● Record extracts
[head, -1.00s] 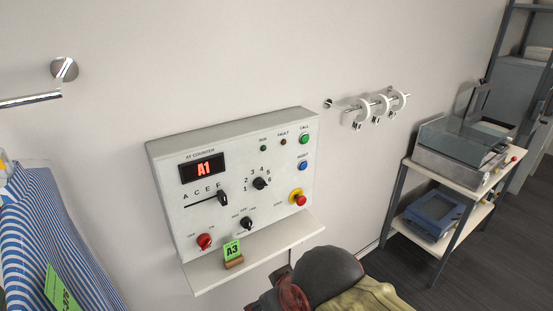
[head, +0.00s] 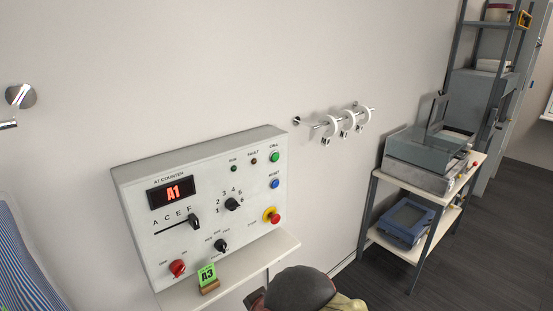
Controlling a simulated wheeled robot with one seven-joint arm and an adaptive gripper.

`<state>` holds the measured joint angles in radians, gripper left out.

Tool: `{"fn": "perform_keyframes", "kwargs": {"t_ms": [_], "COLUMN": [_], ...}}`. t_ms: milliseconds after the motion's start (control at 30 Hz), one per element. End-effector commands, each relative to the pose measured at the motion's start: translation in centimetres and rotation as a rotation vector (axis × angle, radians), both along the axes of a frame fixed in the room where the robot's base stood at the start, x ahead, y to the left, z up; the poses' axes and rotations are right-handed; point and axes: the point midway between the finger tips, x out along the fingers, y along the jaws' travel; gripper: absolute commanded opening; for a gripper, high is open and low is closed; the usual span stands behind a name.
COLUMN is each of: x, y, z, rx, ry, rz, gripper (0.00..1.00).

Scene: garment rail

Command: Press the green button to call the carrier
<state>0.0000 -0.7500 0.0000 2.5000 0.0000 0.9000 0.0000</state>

--

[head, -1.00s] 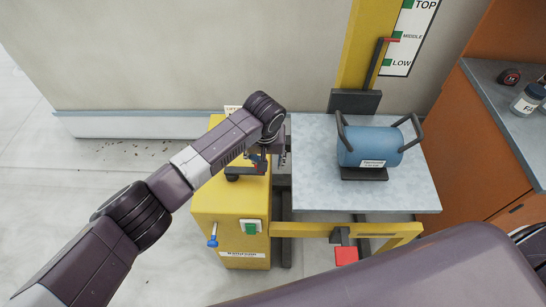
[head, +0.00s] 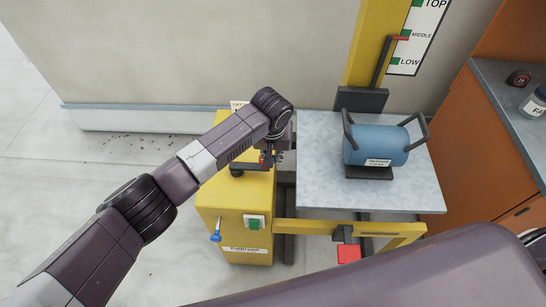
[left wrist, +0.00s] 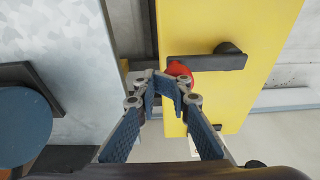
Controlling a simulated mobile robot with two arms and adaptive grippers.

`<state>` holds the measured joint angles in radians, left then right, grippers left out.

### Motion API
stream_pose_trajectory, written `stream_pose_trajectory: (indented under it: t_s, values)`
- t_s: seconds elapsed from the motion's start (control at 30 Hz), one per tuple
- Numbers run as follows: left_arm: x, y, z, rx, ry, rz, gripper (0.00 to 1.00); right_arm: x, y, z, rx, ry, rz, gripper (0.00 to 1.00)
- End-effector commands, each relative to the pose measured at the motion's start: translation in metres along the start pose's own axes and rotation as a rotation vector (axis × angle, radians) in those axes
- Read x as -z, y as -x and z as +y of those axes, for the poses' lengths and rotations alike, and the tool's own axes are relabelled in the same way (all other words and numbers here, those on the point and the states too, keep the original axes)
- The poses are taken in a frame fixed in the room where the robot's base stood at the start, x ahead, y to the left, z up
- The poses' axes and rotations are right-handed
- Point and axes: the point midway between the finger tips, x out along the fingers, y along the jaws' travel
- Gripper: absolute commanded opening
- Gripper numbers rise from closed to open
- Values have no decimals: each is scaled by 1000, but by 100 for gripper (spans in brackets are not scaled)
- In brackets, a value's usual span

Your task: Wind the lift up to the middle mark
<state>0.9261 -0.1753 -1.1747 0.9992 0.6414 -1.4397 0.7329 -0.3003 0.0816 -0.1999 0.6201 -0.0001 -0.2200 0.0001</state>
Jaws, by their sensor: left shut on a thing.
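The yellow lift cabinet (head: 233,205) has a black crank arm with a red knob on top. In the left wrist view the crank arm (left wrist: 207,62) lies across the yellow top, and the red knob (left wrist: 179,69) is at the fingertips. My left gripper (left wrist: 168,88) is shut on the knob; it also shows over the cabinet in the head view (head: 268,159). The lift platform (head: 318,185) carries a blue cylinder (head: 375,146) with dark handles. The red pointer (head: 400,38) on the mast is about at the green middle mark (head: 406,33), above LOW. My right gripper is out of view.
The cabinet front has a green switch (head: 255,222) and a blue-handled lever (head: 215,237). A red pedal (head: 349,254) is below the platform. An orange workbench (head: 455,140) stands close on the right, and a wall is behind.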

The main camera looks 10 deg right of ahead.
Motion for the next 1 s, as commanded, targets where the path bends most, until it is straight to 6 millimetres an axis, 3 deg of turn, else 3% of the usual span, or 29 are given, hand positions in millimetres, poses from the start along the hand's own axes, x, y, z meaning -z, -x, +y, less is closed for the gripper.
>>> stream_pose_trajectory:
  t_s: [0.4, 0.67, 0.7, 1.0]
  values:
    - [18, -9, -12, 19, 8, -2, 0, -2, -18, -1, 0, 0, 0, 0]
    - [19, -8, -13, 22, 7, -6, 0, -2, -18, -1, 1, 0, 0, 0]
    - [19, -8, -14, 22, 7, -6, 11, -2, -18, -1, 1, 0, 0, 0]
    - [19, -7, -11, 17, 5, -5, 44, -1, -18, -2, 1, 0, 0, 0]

--

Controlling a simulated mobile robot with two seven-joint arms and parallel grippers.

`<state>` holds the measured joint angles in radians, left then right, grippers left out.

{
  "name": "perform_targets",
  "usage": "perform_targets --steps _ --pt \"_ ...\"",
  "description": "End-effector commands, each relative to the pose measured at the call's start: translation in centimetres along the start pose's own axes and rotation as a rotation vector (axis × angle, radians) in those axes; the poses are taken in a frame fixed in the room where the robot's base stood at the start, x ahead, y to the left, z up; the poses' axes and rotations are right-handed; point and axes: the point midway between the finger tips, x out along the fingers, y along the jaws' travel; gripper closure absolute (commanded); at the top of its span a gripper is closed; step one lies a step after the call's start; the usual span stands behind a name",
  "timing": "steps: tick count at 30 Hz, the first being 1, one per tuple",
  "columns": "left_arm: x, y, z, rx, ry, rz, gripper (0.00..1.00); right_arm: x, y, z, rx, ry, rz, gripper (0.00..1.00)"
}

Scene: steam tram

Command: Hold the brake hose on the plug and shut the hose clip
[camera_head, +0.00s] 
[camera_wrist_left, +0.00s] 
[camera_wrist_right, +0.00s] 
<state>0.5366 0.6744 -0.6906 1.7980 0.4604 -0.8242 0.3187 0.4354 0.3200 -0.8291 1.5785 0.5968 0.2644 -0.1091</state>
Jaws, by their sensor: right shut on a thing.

● What needs to be done
Of the lines above, extract only those from the line with "Controlling a simulated mobile robot with two seven-joint" to the line with "--steps _ --pt", both included, exactly as written.

● Correct answer
Controlling a simulated mobile robot with two seven-joint arms and parallel grippers.

`<state>` holds the measured joint angles in radians, left then right, grippers left out.

{
  "name": "perform_targets",
  "usage": "perform_targets --steps _ --pt \"_ ...\"",

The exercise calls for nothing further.